FROM LAW STUDENT TO WINERY INTERN

In 2001 Johnson planted a Syrah vineyard called Reward Ranch in Amador’s Shenandoah Valley. The Marin site—Kendric Vineyards, which is named for Johnson’s father, a dentist who passed away in 2001—was planted a year later. “I’d plant the vineyard during breaks between grad school and law school. I finally finished planting during law school.”

He went to Hastings, now UC Law San Francisco. I asked if he’d ever practiced law. “No,” he said flatly. “I had been in a PhD program in international relations at Yale. When I started, it was all about the U.S.–Soviet dynamic, deterrence policy, all that. But the Berlin Wall came down right as I got there. Russia stopped being sexy. So I veered into pure theory—game theory, mostly. I finished everything but the dissertation. Got the master’s as a parting gift and went to law school, thinking I’d pivot to something more practical. But I hated international law. I ended up doing mostly environmental law.”

I quipped that he should have been in Washington within sight of the Treasury Building instead of on Treasure Island. “Yeah, I wanted to be a mini-Kissinger, bouncing between academia and statecraft. But I didn’t want to do the scut work. The collapse of the Cold War narrative derailed the whole thing. I’d done internships at the EPA and Department of the Interior and realized I wasn’t cut out for policy work. Agriculture looked pretty appealing from that vantage point.”

He eventually married Town Councilmember and former mayor Eileen Burke, a San Anselmo native and practicing trial attorney. Rooted in San Anselmo, raising a family, working crush jobs and taking UC Extension courses, he started scouting Marin for vineyard land. Mark Pasternak of Devil’s Gulch Ranch, cowboy-hatwearing rancher and local Marin legend, introduced Johnson to the Corda family, who agreed to a long-term lease on a hillside parcel off San Antonio Road. The soils drain well, without giving water a chance to pool, which is ideal for grape-growing.

Johnson harvests Pinot Noir, Syray, Chardonnay and Viognier grapes from KendricVineyard.

The Kendric Vineyards sit on a hill above pastureland in northern Marin, a couple of miles west of Olompali State Park. The site falls within the boundaries of the Petaluma Gap appellation on the Marin County side, where the soil is red and loamy. “Marin’s geology is all Franciscan mélange, tilted and striated,” explains Johnson. “Soils change abruptly. There are lots of serpentine, clay and magnesium-rich soils—and many terrible soils for growing grapes. But this site drains well and that makes all the difference.”

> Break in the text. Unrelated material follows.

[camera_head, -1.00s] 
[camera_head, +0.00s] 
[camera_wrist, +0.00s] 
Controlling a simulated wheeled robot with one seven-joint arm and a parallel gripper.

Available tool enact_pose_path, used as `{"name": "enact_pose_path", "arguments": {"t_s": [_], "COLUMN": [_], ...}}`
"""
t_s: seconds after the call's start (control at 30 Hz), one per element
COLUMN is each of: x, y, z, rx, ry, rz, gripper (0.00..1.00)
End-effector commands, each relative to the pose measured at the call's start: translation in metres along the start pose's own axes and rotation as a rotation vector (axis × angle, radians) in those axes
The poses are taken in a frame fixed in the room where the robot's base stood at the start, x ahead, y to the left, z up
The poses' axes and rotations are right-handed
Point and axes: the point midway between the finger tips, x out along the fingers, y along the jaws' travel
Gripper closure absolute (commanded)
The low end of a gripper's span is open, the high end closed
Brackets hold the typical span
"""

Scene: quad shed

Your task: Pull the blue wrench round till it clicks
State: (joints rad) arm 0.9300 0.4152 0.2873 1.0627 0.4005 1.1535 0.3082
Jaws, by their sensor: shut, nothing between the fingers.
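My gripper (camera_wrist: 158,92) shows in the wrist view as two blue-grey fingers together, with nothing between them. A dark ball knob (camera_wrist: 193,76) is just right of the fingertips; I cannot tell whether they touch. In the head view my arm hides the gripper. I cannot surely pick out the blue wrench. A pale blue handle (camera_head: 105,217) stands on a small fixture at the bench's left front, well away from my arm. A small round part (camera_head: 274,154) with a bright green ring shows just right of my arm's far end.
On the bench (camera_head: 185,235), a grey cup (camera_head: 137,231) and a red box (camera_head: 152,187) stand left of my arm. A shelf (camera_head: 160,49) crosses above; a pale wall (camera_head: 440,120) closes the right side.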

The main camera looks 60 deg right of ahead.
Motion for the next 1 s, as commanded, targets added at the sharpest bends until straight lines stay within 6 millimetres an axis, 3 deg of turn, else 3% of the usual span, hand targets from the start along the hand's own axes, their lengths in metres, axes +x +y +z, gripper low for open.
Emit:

Johnson manages the Marin site himself, while his mother, Kathleen, now in her 80s, has stepped away from pruning and running the tractors at Reward Ranch in Shenandoah, which she did until a few years ago. In Johnson’s Kendric Vineyards, Pinot Noir, Syrah, Chardonnay and Viognier are planted, and he continues to make wine from Sangiovese, the only grape that remains planted at Reward Ranch. Depending on the year, he produces 1,500 to 2,000 cases of wine in total, selling some bulk wine and grapes to others.

Among them is Jenny Lynn of Olet’te Wines. “In Coastal Miwok Miwok mythology, it was Coyote Olet’te who rose from the Pacific Ocean and blew through the Petaluma Wind Gap,” says Lynn, “shaping what I believe is one of the best places in the New World to grow Pinot Noir. There’s something more wild, electric and alive about grapes growing in Marin soils,” she says, “especially from Kendric Vineyards. The salinity, the structure, the florals—it comes from the terroir, and the intention behind the farming.”

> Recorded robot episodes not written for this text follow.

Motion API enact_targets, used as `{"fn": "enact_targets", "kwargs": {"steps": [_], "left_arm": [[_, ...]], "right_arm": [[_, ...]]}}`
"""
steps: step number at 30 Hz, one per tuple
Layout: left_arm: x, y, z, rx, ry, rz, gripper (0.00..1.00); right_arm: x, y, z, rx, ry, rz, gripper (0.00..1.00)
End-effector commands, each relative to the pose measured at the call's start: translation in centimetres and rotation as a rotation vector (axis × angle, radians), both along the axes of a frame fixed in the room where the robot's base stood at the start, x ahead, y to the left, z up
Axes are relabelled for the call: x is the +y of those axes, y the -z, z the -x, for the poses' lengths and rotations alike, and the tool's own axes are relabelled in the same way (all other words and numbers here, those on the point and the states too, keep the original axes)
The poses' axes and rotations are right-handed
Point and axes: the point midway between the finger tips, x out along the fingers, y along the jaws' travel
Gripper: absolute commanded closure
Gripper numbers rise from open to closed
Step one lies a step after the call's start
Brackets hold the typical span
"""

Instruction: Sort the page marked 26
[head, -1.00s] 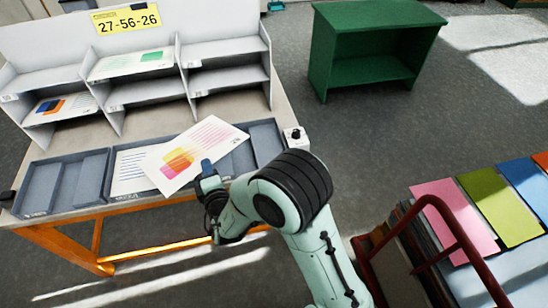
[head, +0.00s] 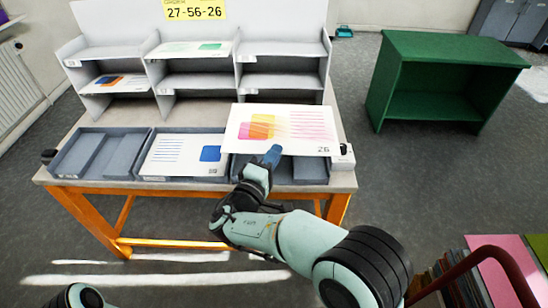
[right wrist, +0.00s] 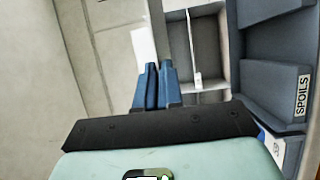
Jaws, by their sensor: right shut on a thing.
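The page marked 26 (head: 290,128), white with yellow, orange and pink blocks and pink lines, is held above the right part of the table. My right gripper (head: 272,156) is shut on its near edge. In the right wrist view its blue fingers (right wrist: 158,88) are close together; the page is hard to make out there. A grey sorter (head: 200,66) with two rows of three compartments stands at the table's back. A yellow sign (head: 196,12) above it reads 27-56-26. My left gripper is out of view.
A green-marked page (head: 190,49) lies in the top middle compartment, an orange-and-blue one (head: 117,84) in the lower left. A blue-marked page (head: 185,155) lies in the middle front tray. A tray label (right wrist: 301,95) reads SPOILS. A green shelf (head: 440,75) stands right.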

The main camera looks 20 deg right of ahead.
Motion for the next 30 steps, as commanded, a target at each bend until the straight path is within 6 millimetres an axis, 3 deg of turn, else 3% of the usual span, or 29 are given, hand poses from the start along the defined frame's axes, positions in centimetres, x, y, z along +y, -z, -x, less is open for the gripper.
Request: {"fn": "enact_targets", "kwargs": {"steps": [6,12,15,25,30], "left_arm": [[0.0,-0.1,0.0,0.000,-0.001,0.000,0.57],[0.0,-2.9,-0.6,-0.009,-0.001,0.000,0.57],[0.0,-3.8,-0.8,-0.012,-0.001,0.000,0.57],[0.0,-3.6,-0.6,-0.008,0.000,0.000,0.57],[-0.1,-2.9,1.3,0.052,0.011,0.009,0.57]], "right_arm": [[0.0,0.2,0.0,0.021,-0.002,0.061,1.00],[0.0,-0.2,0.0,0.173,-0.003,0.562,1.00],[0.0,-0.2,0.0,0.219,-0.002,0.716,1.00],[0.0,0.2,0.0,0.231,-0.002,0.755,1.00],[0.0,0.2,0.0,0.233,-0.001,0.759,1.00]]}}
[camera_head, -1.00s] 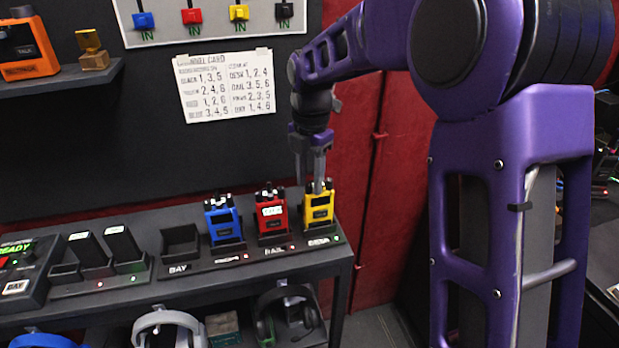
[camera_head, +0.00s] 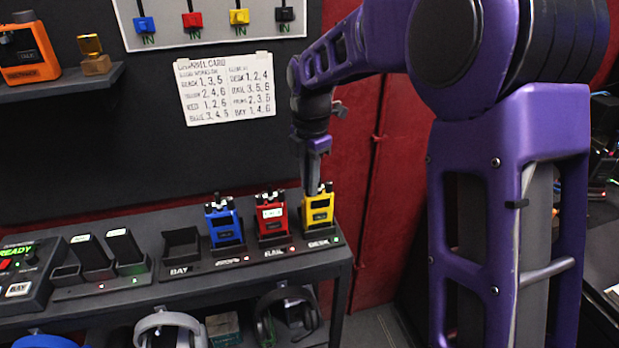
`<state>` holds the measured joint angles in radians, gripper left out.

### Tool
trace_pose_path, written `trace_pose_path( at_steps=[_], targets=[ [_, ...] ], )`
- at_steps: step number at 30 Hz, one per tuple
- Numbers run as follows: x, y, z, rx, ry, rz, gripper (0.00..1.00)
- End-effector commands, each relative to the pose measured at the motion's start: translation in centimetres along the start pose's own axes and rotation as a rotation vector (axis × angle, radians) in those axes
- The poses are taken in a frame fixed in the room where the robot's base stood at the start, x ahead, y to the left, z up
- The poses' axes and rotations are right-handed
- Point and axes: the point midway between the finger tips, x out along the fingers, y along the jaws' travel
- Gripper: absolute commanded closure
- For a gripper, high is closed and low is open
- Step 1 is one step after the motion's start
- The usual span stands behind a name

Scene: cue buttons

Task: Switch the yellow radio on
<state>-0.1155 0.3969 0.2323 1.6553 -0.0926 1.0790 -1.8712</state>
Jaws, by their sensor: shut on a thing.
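The yellow radio (camera_head: 318,209) stands upright in the rightmost charging bay on the shelf, with a green light beside its label. My gripper (camera_head: 311,189) points down at the top of the yellow radio. Its fingertips are at the knobs on the left part of the radio's top, and the jaws look closed there on a knob. The fingers partly hide the knobs, so the knob's position cannot be read.
A red radio (camera_head: 271,216) and a blue radio (camera_head: 223,221) stand close to the left, then an empty bay (camera_head: 181,244). A channel card (camera_head: 225,88) hangs on the wall. Headsets (camera_head: 169,329) sit on the lower shelf.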

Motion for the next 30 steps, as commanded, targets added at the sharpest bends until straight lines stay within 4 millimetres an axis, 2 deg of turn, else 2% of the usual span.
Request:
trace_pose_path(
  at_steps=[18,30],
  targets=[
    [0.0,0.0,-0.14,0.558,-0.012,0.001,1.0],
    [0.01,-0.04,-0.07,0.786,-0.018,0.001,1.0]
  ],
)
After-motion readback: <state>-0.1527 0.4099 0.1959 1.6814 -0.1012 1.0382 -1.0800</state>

She recalled a night harvest with Johnson where she frantically picked leaves from the bins. “He turned around mid-tractor-run and said, ‘You know, I like to leave some leaves in there. The land, the fruit, the balance—it’s all part of it.’”

But for all its charm, Marin is not an easy place to farm grapes. The county’s western benchlands provide the kind of cool-climate and windy conditions that are typical of Sonoma’s coastline vineyards. And the long growing season and intense Pacific winds build finesse and freshness—if you can get the grapes to ripen. Major producers like Dutton-Goldfield, DeLoach and Keller Estate have all chased fruit here. And Johnson’s Viognier (below) is one of the best I’ve tasted—bright with lemon oil, honeyed on the midpalate and shot through with saline acidity.

Tasting through barrel samples at the Treasure Island winery, and a few older wines (a faded 2009 Pinot Noir followed by a stellar 2013 bottling), I asked Johnson if the venture had ever been profitable. “Not really,” he chuckled ruefully. “I underpriced from the start, thinking about value. That’s not sustainable.”

The lease is also a challenge. “There’s no market for leased vineyard land. If I walk away, it’s 25 years of work and, likely, debt.” Selling grapes is no better. “The bulk market crashed in 2023. It’s been tough.”

Still, when I asked if Marin was worth it, his face lit up. “Absolutely. The profile of the wines is better now than when I started. My issue is, I didn’t build a buffer. So when the market turned, I had no cushion.” Johnson let out a resigned laugh and soberly added, “It’s not about Marin. It’s about me not running a smarter business.”

Lynn sees it differently. “A collective voice is what we need—people like Stewart Johnson are bringing us together to tell the story of Marin. Once the storytelling catches up with the quality in the glass, Marin will take its rightful place on the map.”